EXERCISE GOAL: Find every line with the word "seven". Copy those lines.

==== ENTRIES ====

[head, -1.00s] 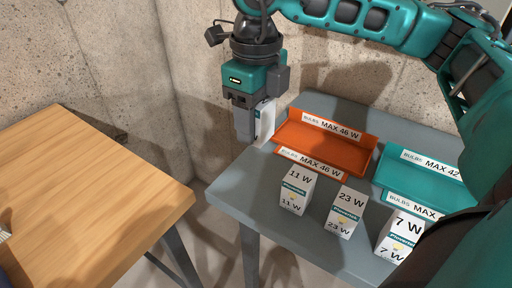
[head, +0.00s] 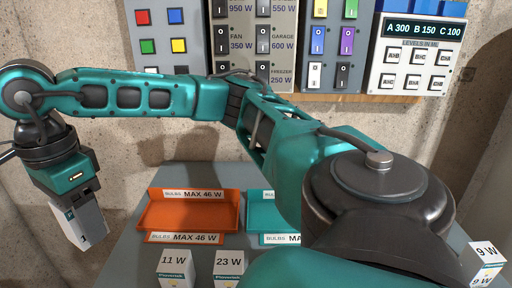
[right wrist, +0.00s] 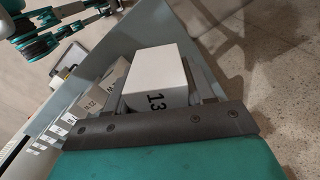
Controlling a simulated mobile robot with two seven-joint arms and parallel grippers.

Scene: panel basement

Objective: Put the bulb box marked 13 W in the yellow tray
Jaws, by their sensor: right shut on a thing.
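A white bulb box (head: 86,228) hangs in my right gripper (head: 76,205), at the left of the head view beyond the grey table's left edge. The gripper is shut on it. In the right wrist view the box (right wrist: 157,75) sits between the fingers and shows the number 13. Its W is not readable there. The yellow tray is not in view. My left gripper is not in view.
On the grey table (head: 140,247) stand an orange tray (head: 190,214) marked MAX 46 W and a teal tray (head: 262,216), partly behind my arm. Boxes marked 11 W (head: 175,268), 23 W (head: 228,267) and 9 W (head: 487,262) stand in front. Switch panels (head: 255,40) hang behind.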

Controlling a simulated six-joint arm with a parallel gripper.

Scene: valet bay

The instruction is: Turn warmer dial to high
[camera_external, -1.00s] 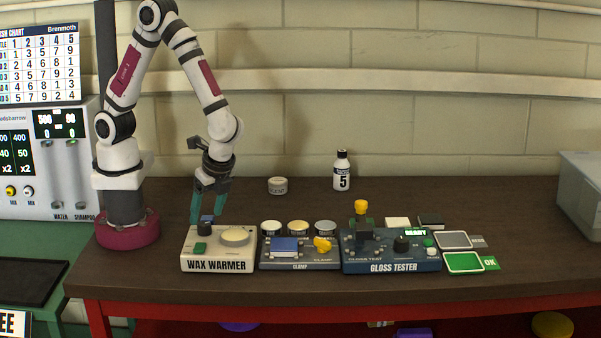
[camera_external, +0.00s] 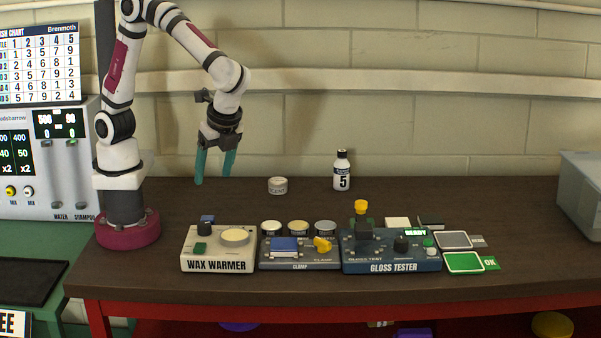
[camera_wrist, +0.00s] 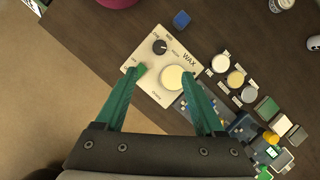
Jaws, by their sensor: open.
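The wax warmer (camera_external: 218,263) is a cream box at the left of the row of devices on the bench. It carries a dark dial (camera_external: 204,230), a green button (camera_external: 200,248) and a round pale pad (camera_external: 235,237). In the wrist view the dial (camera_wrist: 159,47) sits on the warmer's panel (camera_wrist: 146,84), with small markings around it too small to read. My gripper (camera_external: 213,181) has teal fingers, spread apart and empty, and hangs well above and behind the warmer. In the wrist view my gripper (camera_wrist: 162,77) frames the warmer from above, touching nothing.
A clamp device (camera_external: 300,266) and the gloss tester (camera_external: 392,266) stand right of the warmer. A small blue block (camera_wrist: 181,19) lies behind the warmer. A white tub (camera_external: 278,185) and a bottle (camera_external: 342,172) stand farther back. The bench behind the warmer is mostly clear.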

====
==== ENTRIES ====

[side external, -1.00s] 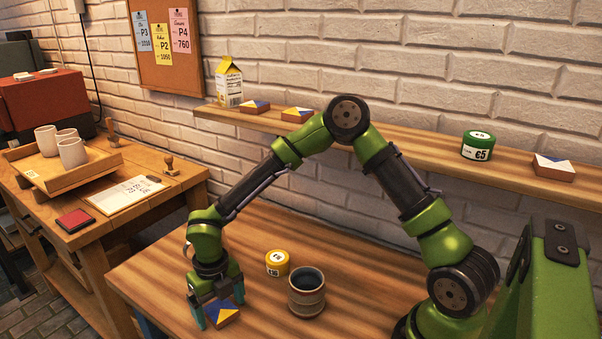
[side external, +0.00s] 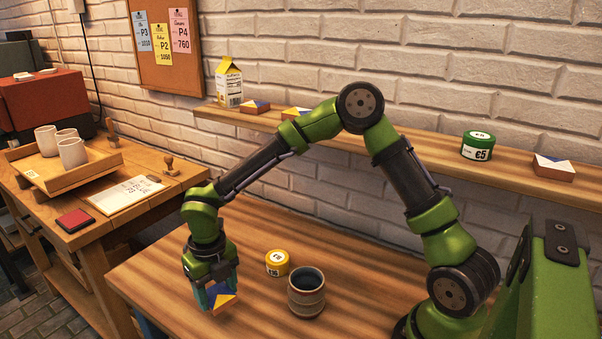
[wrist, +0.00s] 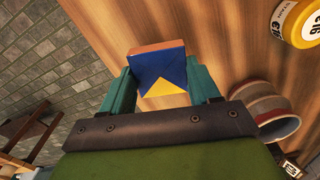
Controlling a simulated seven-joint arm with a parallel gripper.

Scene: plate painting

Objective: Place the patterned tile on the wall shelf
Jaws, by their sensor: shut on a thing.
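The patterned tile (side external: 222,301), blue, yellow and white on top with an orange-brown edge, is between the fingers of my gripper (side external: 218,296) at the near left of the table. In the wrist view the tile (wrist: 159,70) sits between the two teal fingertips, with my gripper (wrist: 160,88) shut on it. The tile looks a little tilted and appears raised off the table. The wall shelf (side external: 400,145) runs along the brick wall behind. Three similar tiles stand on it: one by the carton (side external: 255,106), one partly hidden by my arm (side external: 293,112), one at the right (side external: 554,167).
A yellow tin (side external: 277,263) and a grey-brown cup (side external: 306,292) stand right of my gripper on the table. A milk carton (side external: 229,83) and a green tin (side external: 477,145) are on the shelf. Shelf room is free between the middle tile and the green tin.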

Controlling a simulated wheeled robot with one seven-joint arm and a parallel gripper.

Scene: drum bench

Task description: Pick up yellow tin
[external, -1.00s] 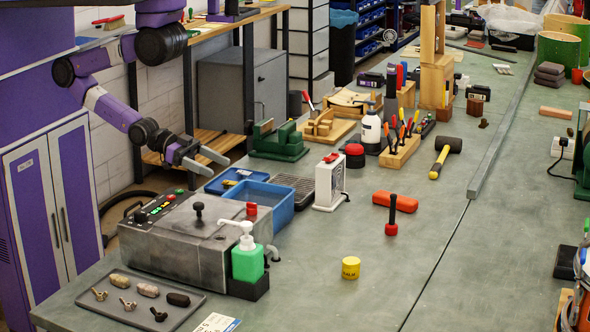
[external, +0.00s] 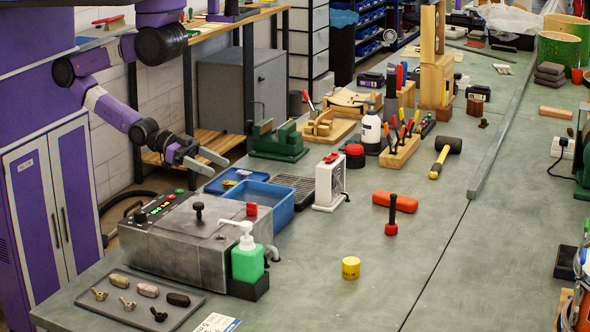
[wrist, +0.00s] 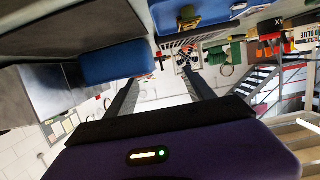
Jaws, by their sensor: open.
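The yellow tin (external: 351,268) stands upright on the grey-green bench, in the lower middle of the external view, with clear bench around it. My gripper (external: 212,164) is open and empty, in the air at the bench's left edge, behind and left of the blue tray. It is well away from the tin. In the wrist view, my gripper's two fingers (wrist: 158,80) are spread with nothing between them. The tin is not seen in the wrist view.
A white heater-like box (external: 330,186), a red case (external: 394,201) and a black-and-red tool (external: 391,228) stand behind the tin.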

====

EXERCISE SOLUTION:
Controlling a simulated mobile robot with two seven-joint arms and parallel grippers.
Controlling a simulated seven-joint arm with a parallel gripper.
Controlling a simulated wheeled robot with one seven-joint arm and a parallel gripper.

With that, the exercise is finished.